| AIM |
Write the lines out exactly as they stand, from the one containing "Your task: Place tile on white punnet" through the one containing "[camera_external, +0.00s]", and only those. Omit pictures.

[Robot state and action records]
+ + + +
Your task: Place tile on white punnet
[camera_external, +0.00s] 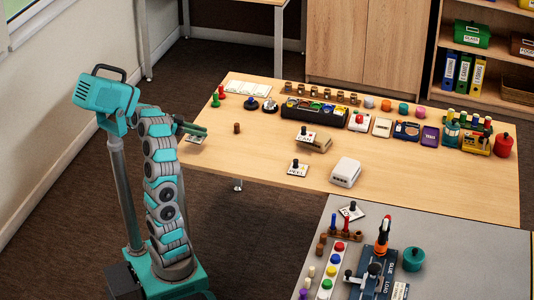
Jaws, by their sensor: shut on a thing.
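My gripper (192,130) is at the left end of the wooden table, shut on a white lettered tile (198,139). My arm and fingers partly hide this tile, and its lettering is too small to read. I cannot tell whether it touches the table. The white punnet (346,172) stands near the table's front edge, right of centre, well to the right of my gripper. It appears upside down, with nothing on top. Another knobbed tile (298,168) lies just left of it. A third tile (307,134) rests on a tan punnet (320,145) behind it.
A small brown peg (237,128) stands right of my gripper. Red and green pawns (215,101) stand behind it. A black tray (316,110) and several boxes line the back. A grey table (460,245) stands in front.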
+ + + +
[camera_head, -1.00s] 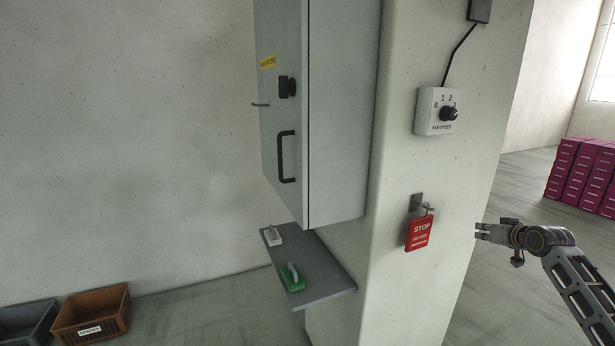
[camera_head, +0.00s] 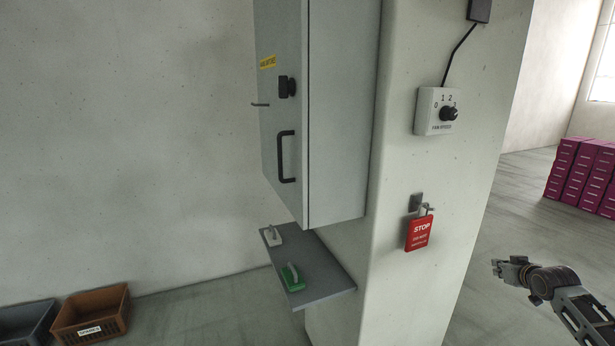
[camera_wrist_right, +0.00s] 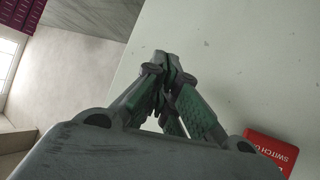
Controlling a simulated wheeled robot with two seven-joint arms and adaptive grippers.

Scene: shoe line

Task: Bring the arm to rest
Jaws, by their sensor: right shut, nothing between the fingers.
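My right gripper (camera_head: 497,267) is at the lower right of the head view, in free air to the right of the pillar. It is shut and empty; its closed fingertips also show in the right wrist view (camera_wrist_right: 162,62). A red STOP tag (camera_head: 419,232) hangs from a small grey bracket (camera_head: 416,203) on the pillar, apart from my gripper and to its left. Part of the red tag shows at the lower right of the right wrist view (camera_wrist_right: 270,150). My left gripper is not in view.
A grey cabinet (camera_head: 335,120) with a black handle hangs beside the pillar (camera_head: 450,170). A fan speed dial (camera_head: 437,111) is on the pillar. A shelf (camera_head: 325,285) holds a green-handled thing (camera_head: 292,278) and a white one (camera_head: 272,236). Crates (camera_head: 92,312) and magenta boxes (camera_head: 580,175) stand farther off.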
+ + + +
| FINAL ANSWER |
Your task: Place tile on white punnet
[camera_external, +0.00s] 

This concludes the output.